Networking/Torrent Question

I have WoW installed on two machines – my wife’s laptop and my main desktop system. Both machines are connected to a router which in turn connects to a cable modem.

Last night (early evening), my wife was able to surf the web while downloading/torrenting the WoW patch. It took a long time to download; probably 1.5-2 hrs total.

I downloaded the patch in 2 segments – very late last night, and during the day today. On my machine, it downloaded much faster (probably 25 minutes total), but I wasn’t able to access the Internet during the process. I couldn’t connect from either my machine – the one currently downloading – or my wife’s laptop (which wasn’t doing anything else today).

I’m wondering why my wife’s machine was able to still surf during the downloading last night, while all connections from multiple machines were disrupted during my download. I figure the speed difference was simply due to my download being done at a less busy time. I’m more curious than anything else; both machines now have the updated patch.

Other facts that may or may not be important:

  • Blizzard sent some message during their first mega-patch that suggested opening a few ports on your router to speed up downloads. I think I successfully accomplished this task back in December. I thought this should have affected both machines similarly.

  • I have a Bittorrent client installed on my machine (ABC); my wife’s laptop does not have one. However, the ABC interface doesn’t come up during the WoW download.

Thanks in advance for any help!

asynchronous connections such as the common cable modem can get choked out when the upload speed is maxed.

When you open a web page, your browser makes lots of tiny communications with the web server, in a conversation like the following:

"Hey, give me quartertothree.com/phpBB2/index.php!

OK, sending the file you asked for…

Thanks, got it!

Hey, give me the 20 different GIF files and the CSS file used in the phpBB interface!

OK, sending file 1…

Got file 1!

Sending file 2…"

Even if the WoW torrent is only using half of your download bandwidth, it can be using ALL of your upload bandwidth to the point where the above conversation just doesn’t get a chance to take place, your “OK, got it, send me the next one” messages just dont get through, and web sites time out.

If you get hung up on step 4/20 or whatever, your browser might not bother rendering the page at all, even if it has all of index.php downloaded already.

Alternately, maybe you were just having unrelated network issues.

I use a network traffic monitoring/shaping tool called NetLimiter to put an a limit to the upload bandwidth available to certain applications (such as bittorrent and the WoW updater).

I know that my cable modem service from Time Warner has a 40 k/s maximum upload, so I limit those upstream hogging apps to 20 k/s. In this manner, I ensure that there is always enough upstream bandwidth left for other Internet-related activities.

www.netlimiter.com

Thanks Roger, I forgot to mention that there was a solution :oops:

It also depends on how you opened those extra ports. If you used port forwarding and pointed them to your machine, your wife would not have been using them (hence the slow download that didn’t max out your connection). If you used port triggering, she should have had access to them as well… (I’m in the same boat, with both my wife’s machine and my own needing updates.)

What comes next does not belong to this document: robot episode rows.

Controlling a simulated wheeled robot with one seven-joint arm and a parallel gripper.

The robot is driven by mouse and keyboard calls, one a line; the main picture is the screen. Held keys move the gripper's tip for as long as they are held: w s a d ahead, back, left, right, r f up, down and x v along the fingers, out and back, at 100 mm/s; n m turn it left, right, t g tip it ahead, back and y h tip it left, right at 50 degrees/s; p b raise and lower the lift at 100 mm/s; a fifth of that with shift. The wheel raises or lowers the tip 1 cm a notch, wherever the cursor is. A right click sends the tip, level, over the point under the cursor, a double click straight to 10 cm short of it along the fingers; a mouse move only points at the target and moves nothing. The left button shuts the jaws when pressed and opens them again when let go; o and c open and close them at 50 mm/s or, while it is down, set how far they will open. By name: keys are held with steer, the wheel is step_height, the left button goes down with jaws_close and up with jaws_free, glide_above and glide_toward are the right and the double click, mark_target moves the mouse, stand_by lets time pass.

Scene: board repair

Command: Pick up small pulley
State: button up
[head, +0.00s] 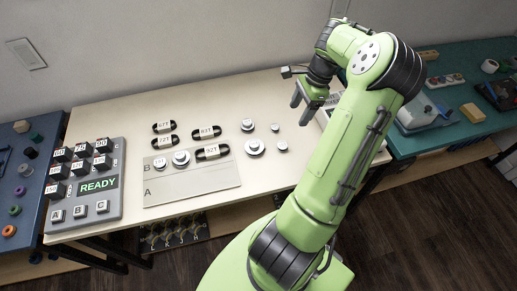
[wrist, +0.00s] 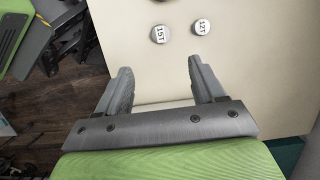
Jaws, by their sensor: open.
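Several round silver pulleys stand on the cream table. In the head view, two small pulleys, an upper one (head: 275,127) and a lower one (head: 282,146), stand left of my gripper (head: 302,108). A mid-sized pulley (head: 248,125) and a large pulley (head: 254,148) stand further left. The wrist view shows a small pulley marked 12T (wrist: 203,27) and another marked 15T (wrist: 160,34), both beyond the fingertips. My gripper (wrist: 159,68) is open and empty, raised above the table and apart from the pulleys. Which head-view pulley bears which label is too small to read.
A grey board (head: 190,190) holds two pulleys and a belt at its upper edge. More black belts (head: 163,127) lie behind it. A button panel (head: 84,180) reading READY stands at left. A white tray (head: 327,116) lies partly behind my arm. Bare table surrounds the small pulleys.

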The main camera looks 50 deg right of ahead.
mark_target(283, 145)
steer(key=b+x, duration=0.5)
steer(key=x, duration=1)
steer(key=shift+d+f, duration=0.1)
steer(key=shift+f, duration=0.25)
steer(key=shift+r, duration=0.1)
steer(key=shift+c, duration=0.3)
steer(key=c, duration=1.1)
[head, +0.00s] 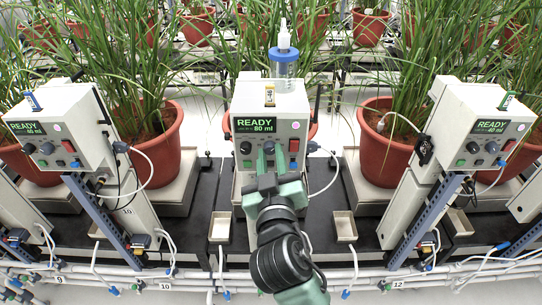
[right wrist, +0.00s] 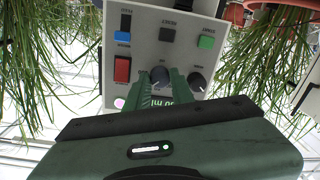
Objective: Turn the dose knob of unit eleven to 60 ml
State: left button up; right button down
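The middle unit (head: 238,108), between posts marked 10 and 12, is a white box whose green display (head: 254,125) reads READY 80 ml. My right gripper (head: 269,150) is in front of its panel. In the right wrist view, upside down, its two green fingers (right wrist: 162,78) stand on either side of a dark knob (right wrist: 160,75), close to it. I cannot tell if they press on it. A second dark knob (right wrist: 197,82) with a white mark sits free beside them. The knob labels are too small to read. My left gripper is not in view.
A red switch (right wrist: 122,69), blue switch and green button (right wrist: 206,42) sit near the knobs. A clear bottle (head: 284,65) stands on top of the unit. Similar units showing 80 ml (head: 40,140) and 40 ml (head: 488,135) stand left and right. Potted plants surround them.

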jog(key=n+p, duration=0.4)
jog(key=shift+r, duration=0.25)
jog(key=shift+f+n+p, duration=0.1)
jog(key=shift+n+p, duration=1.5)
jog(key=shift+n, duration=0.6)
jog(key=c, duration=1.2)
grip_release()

Just as a sugestion, I use Bitcomet to handle my torrents. It allows you to set the download/upload rate. This is extremely handy…

www.bitcomet.com

K

Thanks for the help; I was actually able to follow most of it! I wish I knew how I had set up the router; I tried to follow Qenan’s other threads on port forwarding/triggering, and I just can’t figure out the difference between them.

I have a follow-up question to see if I really do understand this. Since more people were trying to access the files when my wife downloaded them, relative to when I did, is it fair to say that fewer network resources were allocated to WoW during my wife’s download? That would explain why she was able to surf the web during her download – she had fewer resources allocated to WoW, leaving stuff leftover for surfing.

When I downloaded WoW at a less busy time, my entire pool of resources (bandwidth, download rate, I’m not sure which term applies) was occupied by the updater, leaving nothing left for other applications.

Is this more or less correct?

Yep, more or less.

Also, Blizzard’s downloader is using the same technology as other torrent clients, but it isn’t actually using other clients to download the patch. The downloader is their bittorent client.

That’s why it didn’'t matter if your wife’s laptop had ABC installed. I think Blizzard’s downloader also uses a few different ports than your typical bittorent client.

Since I have the recommended ports fowarded to my computer, I just downloaded the patch to it and transferred it over the LAN to my wife’s computer. You can find the patch in your main WoW folder (it doesn’t delete itself after installing).